TASK OBJECTIVE: Go through the entries below and count the lines holding the word "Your". Reply with only the number, please.

Stored items from a collection:
----

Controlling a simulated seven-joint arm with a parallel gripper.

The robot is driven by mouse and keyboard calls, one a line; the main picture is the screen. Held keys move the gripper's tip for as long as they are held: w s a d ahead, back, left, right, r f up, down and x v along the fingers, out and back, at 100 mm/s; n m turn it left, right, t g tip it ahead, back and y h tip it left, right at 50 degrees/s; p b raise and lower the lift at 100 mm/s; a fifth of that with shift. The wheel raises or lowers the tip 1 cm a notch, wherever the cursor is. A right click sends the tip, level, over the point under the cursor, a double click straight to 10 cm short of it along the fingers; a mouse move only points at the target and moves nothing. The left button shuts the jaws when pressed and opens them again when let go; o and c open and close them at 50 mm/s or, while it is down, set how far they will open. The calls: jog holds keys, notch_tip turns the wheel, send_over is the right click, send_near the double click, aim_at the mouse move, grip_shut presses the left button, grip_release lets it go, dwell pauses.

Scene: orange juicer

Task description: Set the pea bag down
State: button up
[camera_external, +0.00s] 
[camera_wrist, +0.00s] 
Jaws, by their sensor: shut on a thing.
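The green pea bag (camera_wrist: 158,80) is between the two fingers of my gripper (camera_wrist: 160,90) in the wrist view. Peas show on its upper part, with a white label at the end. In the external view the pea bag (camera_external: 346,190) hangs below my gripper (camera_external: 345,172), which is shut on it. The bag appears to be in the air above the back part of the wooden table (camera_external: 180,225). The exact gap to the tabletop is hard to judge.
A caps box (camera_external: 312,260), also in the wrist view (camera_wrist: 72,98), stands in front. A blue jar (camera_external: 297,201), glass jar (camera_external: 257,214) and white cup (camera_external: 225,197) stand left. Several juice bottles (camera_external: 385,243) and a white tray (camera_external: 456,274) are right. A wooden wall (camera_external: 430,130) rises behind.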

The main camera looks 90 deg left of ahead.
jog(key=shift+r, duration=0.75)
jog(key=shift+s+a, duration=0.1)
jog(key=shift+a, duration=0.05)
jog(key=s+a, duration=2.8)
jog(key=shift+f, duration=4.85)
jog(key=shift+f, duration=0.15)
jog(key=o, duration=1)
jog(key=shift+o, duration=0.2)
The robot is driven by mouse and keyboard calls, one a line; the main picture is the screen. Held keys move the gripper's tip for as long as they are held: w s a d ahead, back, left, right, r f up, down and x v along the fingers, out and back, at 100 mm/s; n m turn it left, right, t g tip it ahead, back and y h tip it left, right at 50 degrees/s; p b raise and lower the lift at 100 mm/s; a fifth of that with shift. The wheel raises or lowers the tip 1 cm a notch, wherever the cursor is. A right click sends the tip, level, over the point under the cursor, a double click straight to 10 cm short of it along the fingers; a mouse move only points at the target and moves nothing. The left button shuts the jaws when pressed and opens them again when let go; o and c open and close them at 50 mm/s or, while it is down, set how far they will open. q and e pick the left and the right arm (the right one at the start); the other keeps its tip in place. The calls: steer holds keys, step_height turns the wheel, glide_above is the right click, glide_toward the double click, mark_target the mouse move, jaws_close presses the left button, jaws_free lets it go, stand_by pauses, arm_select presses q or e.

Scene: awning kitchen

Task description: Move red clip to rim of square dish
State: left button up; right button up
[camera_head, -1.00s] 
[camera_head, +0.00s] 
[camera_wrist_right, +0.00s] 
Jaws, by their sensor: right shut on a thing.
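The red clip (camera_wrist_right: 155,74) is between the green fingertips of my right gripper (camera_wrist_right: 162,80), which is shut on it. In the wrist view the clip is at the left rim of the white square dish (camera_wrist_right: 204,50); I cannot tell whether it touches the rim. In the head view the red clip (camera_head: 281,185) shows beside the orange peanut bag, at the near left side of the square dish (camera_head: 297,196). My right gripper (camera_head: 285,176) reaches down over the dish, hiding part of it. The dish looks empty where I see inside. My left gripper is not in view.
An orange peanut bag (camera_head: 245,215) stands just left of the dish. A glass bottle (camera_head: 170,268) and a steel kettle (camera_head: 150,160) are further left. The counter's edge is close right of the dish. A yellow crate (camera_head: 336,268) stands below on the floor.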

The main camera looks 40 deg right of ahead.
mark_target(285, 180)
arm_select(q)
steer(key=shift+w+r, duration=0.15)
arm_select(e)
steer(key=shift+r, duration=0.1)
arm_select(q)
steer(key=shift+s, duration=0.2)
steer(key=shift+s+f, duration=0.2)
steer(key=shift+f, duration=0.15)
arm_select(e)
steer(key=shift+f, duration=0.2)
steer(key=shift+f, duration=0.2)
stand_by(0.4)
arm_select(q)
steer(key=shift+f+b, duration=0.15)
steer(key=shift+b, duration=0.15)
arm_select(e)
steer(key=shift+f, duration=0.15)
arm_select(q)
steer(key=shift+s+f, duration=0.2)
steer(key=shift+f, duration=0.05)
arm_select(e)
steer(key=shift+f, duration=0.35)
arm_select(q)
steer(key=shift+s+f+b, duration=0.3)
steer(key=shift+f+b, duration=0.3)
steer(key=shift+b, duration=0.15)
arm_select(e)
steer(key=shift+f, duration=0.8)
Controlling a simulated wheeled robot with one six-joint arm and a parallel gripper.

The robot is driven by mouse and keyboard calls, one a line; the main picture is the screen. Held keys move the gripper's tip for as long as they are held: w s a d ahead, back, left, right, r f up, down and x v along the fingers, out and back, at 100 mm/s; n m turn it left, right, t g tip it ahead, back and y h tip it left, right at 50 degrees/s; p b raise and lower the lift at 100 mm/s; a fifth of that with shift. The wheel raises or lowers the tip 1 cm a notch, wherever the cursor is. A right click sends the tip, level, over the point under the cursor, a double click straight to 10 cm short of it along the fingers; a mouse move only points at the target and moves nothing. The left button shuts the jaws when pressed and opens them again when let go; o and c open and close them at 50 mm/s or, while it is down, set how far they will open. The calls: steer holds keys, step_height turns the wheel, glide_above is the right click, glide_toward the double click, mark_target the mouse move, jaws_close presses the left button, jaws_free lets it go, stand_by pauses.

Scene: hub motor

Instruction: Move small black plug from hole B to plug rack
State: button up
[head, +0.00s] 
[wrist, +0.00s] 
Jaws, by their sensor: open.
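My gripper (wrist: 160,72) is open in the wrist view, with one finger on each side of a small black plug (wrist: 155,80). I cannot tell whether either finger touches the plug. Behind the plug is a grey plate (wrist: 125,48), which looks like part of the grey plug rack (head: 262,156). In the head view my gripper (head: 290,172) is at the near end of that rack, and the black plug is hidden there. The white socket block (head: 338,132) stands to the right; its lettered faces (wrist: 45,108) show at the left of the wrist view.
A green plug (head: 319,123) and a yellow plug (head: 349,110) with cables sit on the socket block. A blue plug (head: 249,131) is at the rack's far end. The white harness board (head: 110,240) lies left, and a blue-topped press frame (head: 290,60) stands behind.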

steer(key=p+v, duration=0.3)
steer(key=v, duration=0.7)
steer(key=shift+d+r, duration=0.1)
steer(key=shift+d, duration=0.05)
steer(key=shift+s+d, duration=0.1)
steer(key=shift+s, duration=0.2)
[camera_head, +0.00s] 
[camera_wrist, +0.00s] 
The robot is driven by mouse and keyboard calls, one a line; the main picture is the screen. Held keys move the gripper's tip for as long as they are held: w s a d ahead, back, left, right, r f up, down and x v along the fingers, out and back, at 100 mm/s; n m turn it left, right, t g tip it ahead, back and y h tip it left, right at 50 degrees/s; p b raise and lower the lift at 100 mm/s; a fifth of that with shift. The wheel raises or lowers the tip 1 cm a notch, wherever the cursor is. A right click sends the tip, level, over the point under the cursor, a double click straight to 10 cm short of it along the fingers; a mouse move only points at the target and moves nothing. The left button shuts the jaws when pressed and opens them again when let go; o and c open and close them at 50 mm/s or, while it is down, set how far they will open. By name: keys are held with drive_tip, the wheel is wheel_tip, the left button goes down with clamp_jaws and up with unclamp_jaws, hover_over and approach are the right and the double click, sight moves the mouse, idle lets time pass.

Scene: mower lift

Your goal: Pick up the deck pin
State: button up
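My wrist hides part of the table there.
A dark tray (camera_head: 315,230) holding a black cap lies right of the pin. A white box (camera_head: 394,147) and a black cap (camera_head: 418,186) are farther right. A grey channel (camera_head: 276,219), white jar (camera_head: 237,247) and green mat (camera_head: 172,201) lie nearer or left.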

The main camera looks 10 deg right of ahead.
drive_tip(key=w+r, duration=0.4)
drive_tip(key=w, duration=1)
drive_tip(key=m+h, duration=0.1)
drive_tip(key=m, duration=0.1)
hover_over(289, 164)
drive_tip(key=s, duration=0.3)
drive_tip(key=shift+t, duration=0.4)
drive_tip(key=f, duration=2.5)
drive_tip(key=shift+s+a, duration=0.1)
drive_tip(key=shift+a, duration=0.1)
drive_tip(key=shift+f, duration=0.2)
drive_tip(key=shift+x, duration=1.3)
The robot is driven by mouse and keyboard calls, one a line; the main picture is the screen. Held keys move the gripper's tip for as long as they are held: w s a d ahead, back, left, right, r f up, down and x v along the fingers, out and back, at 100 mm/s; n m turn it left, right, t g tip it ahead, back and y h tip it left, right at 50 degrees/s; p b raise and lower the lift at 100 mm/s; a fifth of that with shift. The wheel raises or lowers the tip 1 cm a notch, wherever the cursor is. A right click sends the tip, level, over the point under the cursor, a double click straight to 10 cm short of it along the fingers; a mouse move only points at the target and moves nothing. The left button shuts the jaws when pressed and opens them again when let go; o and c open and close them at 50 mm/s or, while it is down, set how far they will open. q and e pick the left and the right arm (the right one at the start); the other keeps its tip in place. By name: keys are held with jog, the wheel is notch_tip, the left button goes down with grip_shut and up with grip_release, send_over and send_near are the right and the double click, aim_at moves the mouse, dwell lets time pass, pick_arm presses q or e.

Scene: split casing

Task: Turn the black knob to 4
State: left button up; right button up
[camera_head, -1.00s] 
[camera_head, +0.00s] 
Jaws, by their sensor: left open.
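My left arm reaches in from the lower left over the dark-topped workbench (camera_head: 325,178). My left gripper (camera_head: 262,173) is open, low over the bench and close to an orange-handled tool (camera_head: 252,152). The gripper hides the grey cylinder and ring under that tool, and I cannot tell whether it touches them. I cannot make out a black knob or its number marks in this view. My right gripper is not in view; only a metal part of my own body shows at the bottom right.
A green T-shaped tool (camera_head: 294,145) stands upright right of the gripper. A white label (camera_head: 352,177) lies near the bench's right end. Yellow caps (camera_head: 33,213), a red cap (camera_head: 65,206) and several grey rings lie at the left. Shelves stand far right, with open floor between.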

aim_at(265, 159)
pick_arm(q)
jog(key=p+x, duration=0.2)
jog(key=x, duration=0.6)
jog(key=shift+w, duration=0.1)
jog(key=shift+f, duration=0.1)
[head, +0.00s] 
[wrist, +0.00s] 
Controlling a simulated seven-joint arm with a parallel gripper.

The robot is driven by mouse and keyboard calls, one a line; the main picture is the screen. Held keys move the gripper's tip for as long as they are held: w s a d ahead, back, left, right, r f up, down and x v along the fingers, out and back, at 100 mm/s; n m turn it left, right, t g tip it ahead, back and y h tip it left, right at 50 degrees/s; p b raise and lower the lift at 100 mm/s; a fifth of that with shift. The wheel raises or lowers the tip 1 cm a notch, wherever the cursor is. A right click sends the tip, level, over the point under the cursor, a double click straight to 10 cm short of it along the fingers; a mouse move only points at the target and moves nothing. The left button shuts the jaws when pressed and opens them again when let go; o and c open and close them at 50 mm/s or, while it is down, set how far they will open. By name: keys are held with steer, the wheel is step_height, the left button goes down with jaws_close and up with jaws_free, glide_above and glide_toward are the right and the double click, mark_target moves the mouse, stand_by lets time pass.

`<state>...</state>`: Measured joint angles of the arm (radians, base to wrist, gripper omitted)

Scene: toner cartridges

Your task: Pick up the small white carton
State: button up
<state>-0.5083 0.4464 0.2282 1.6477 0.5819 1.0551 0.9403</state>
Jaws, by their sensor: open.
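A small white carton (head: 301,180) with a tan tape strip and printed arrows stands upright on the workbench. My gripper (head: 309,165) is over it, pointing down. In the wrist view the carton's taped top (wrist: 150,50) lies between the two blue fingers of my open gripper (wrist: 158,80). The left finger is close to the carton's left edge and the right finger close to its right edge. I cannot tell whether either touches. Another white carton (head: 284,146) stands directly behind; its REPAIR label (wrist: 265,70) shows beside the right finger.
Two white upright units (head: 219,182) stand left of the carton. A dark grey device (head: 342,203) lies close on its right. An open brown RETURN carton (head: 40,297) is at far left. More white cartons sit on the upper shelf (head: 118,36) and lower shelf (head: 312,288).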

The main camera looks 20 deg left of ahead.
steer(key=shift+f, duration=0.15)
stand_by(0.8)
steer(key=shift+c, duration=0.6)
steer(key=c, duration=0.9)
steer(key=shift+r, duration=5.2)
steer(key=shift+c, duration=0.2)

----

WRITTEN RESPONSE: 2